→ What the task requires: Write out the records below once more, exactly as they stand.

# start of Record list

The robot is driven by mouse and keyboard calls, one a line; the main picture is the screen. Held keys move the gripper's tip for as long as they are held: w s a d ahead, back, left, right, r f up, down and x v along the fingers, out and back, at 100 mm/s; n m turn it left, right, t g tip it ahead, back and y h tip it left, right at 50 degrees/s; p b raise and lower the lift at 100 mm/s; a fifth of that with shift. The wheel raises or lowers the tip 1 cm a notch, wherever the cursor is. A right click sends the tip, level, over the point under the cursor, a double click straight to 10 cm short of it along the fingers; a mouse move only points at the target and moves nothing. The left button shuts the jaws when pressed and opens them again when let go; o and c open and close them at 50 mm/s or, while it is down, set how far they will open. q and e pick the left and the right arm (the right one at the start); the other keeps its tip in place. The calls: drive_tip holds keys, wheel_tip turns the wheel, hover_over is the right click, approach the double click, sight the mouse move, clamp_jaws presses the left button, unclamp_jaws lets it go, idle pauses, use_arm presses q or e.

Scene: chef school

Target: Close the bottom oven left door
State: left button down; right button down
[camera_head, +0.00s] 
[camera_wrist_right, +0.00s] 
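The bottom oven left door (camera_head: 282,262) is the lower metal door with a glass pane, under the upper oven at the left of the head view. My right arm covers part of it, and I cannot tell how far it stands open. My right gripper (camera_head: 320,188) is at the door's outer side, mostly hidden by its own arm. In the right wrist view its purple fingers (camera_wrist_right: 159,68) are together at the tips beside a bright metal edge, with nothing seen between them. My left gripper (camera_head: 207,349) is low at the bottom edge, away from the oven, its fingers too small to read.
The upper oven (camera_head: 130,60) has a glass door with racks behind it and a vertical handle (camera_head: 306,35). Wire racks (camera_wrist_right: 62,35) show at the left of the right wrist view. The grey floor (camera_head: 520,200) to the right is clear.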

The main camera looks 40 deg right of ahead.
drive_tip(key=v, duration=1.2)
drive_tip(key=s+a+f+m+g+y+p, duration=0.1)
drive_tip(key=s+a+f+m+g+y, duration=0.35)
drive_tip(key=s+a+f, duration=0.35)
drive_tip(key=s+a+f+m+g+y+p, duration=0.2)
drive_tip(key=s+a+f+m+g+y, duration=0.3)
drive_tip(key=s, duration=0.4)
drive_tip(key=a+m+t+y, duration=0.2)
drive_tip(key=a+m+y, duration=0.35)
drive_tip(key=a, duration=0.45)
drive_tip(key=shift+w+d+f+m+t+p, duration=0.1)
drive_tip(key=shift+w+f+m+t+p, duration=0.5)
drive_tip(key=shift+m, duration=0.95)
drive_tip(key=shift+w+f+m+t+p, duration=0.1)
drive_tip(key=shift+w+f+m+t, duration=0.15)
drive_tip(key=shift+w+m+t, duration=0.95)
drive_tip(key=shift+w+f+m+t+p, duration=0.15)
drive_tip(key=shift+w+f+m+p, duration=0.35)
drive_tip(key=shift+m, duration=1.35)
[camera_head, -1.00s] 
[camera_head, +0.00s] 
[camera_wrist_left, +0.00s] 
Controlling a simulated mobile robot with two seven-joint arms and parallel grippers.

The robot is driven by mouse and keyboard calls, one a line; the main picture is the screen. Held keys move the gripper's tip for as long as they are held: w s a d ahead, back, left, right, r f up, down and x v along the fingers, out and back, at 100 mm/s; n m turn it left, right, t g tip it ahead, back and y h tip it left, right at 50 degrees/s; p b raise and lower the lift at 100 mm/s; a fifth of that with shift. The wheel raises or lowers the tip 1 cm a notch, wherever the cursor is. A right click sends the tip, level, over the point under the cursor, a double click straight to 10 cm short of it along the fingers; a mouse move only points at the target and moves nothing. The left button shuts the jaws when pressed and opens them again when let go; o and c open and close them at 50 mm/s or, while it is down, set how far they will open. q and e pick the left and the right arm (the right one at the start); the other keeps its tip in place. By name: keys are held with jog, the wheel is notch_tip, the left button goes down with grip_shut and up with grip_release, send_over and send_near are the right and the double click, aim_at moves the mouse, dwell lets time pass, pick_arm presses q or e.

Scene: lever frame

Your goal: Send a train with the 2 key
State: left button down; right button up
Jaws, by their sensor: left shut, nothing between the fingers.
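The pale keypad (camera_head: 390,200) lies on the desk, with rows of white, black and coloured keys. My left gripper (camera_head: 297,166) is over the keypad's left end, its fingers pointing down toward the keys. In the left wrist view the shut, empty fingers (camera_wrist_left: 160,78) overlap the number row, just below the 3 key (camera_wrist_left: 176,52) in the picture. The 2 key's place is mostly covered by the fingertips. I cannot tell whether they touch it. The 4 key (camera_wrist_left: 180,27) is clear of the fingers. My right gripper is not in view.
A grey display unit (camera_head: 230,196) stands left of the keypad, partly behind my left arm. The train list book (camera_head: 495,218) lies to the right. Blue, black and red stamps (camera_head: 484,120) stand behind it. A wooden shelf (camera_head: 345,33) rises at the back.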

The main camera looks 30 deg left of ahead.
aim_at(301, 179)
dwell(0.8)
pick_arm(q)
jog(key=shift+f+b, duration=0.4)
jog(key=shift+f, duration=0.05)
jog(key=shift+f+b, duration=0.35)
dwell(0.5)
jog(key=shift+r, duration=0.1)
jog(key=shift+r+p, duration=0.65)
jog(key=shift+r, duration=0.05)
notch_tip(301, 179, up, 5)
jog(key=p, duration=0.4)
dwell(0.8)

# end of Record list

→ Result below:
The robot is driven by mouse and keyboard calls, one a line; the main picture is the screen. Held keys move the gripper's tip for as long as they are held: w s a d ahead, back, left, right, r f up, down and x v along the fingers, out and back, at 100 mm/s; n m turn it left, right, t g tip it ahead, back and y h tip it left, right at 50 degrees/s; p b raise and lower the lift at 100 mm/s; a fifth of that with shift. The wheel raises or lowers the tip 1 cm a notch, wherever the cursor is. A right click sends the tip, level, over the point under the cursor, a double click straight to 10 cm short of it along the fingers; a mouse move only points at the target and moves nothing. The left button shuts the jaws when pressed and opens them again when let go; o and c open and close them at 50 mm/s or, while it is down, set how far they will open. q and e pick the left and the right arm (the right one at the start); the other keeps its tip in place. The calls: drive_tip holds keys, wheel_tip turns the wheel, hover_over is the right click, approach the double click, sight the mouse move, clamp_jaws presses the left button, unclamp_jaws lets it go, idle pauses, use_arm presses q or e.

Scene: chef school

Target: Close the bottom oven left door
State: left button down; right button down
[camera_head, +0.00s] 
[camera_wrist_right, +0.00s] 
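The bottom oven left door (camera_head: 282,262) is the lower metal door with a glass pane, under the upper oven at the left of the head view. My right arm covers part of it, and I cannot tell how far it stands open. My right gripper (camera_head: 320,188) is at the door's outer side, mostly hidden by its own arm. In the right wrist view its purple fingers (camera_wrist_right: 159,68) are together at the tips beside a bright metal edge, with nothing seen between them. My left gripper (camera_head: 207,349) is low at the bottom edge, away from the oven, its fingers too small to read.
The upper oven (camera_head: 130,60) has a glass door with racks behind it and a vertical handle (camera_head: 306,35). Wire racks (camera_wrist_right: 62,35) show at the left of the right wrist view. The grey floor (camera_head: 520,200) to the right is clear.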

The main camera looks 40 deg right of ahead.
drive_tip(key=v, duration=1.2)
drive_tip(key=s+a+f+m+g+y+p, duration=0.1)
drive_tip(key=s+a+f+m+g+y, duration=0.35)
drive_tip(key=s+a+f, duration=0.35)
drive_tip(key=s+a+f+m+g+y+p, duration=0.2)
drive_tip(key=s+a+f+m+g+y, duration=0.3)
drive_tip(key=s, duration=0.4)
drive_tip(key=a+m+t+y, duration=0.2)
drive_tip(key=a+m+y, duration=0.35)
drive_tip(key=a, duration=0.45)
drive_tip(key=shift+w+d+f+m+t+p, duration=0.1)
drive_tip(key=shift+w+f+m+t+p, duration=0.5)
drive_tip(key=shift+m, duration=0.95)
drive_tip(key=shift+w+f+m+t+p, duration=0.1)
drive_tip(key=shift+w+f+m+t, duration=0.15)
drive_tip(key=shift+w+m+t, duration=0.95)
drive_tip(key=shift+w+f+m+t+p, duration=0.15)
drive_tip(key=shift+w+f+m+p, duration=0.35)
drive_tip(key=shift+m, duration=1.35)
[camera_head, -1.00s] 
[camera_head, +0.00s] 
[camera_wrist_left, +0.00s] 
Controlling a simulated mobile robot with two seven-joint arms and parallel grippers.

The robot is driven by mouse and keyboard calls, one a line; the main picture is the screen. Held keys move the gripper's tip for as long as they are held: w s a d ahead, back, left, right, r f up, down and x v along the fingers, out and back, at 100 mm/s; n m turn it left, right, t g tip it ahead, back and y h tip it left, right at 50 degrees/s; p b raise and lower the lift at 100 mm/s; a fifth of that with shift. The wheel raises or lowers the tip 1 cm a notch, wherever the cursor is. A right click sends the tip, level, over the point under the cursor, a double click straight to 10 cm short of it along the fingers; a mouse move only points at the target and moves nothing. The left button shuts the jaws when pressed and opens them again when let go; o and c open and close them at 50 mm/s or, while it is down, set how far they will open. q and e pick the left and the right arm (the right one at the start); the other keeps its tip in place. By name: keys are held with jog, the wheel is notch_tip, the left button goes down with grip_shut and up with grip_release, send_over and send_near are the right and the double click, aim_at moves the mouse, dwell lets time pass, pick_arm presses q or e.

Scene: lever frame

Your goal: Send a train with the 2 key
State: left button down; right button up
Jaws, by their sensor: left shut, nothing between the fingers.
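The pale keypad (camera_head: 390,200) lies on the desk, with rows of white, black and coloured keys. My left gripper (camera_head: 297,166) is over the keypad's left end, its fingers pointing down toward the keys. In the left wrist view the shut, empty fingers (camera_wrist_left: 160,78) overlap the number row, just below the 3 key (camera_wrist_left: 176,52) in the picture. The 2 key's place is mostly covered by the fingertips. I cannot tell whether they touch it. The 4 key (camera_wrist_left: 180,27) is clear of the fingers. My right gripper is not in view.
A grey display unit (camera_head: 230,196) stands left of the keypad, partly behind my left arm. The train list book (camera_head: 495,218) lies to the right. Blue, black and red stamps (camera_head: 484,120) stand behind it. A wooden shelf (camera_head: 345,33) rises at the back.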

The main camera looks 30 deg left of ahead.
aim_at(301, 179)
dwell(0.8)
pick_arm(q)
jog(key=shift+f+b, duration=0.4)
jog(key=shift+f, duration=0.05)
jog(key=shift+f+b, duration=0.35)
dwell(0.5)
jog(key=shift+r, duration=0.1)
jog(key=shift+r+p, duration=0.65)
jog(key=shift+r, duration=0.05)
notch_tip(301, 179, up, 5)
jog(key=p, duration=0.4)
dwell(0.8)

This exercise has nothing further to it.